The Most Controversial Play You’ve Never Heard Of

There’s been an awful lot of good thinking and writing this summer around the Public’s Shakespeare in the Park production of Julius Caesar, and I want to add to the conversation from an angle that has been underrepresented so far: the history of censorship in relation to Shakespeare and other early modern playwrights.

In early modern England, if you wanted to put on a play, it had to be approved by the censor. The Lord Chamberlain and his officers checked plays to make sure that they adhered to a variety of laws before they could be staged.

Julius Caesar, in a form more-or-less the same as we know it now, was approved for performance by the Lord Chamberlain, even though it depicts assassination. Why? Possibly because, as many others have noted, the play doesn’t actually endorse assassination. If you read or watch all the way to the end, it becomes clear that Caesar’s death does not preserve the Republic that Brutus is so desperate to save. In fact, the opposite is true: Caesar’s death and the ensuing civil war result in the establishment of the Roman Empire.

Censorship is not an exact science, however, so approval by the Lord Chamberlain didn’t necessarily guarantee a lack of objectionable politics.

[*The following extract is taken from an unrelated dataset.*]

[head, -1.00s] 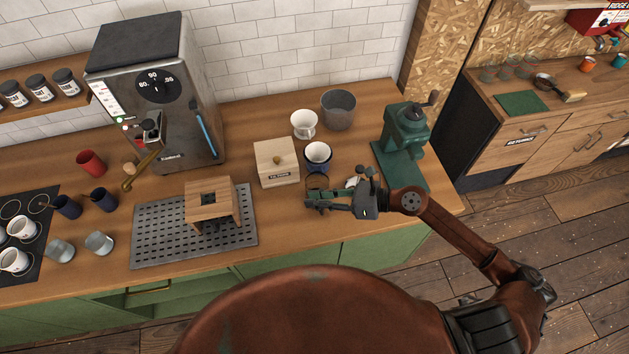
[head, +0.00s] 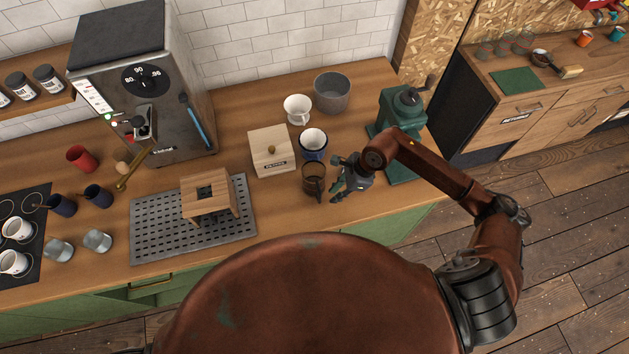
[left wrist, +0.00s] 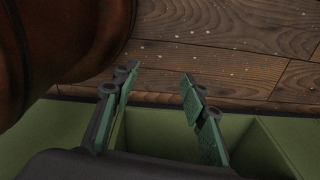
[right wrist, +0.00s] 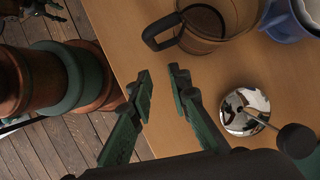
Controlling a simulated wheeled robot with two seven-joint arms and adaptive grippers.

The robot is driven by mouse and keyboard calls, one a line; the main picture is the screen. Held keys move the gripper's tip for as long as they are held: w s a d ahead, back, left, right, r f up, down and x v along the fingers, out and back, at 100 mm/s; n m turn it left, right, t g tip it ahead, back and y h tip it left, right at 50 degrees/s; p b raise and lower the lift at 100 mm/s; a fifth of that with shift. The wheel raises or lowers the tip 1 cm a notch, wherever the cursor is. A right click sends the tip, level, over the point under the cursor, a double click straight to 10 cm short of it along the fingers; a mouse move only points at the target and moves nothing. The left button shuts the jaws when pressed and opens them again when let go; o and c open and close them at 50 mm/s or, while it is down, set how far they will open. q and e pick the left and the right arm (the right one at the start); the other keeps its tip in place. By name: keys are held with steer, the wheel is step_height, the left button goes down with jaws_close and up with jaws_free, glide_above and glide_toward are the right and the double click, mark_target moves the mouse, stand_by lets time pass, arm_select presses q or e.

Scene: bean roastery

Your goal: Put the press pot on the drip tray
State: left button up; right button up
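The press pot (head: 314,180) appears to be the brown, see-through vessel with a dark handle, upright on the counter right of the wooden box. It also shows at the top of the right wrist view (right wrist: 212,22), its black handle toward the gripper. The drip tray (head: 158,232) is a perforated metal plate left of the pot, with a wooden stand (head: 207,205) on it. My right gripper (head: 337,180) is open and empty just right of the pot, apart from it. My left gripper (left wrist: 160,75) is open and empty, outside the head view.
A chrome round piece with a dark knob (right wrist: 240,108) is close by the right gripper. The tray's left part and right edge are bare.

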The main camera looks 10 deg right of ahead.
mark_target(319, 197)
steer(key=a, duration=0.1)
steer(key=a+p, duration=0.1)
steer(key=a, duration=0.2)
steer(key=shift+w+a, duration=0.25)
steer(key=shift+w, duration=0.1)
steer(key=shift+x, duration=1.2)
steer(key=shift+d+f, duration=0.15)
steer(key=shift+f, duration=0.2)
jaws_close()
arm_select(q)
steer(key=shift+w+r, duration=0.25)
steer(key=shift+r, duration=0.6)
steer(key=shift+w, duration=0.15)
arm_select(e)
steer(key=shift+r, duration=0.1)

Many of Shakespeare’s more politically active contemporaries—including Ben Jonson, George Chapman, and John Marston—were imprisoned for upsetting those in power with plays that had passed the censor. And, of course, plays are not static objects: they can be made to mean any number of things that their writers did not intend. For example, Shakespeare’s Richard II was famously used to incite the Essex Rebellion in 1601, even though it was not necessarily written as a protest play.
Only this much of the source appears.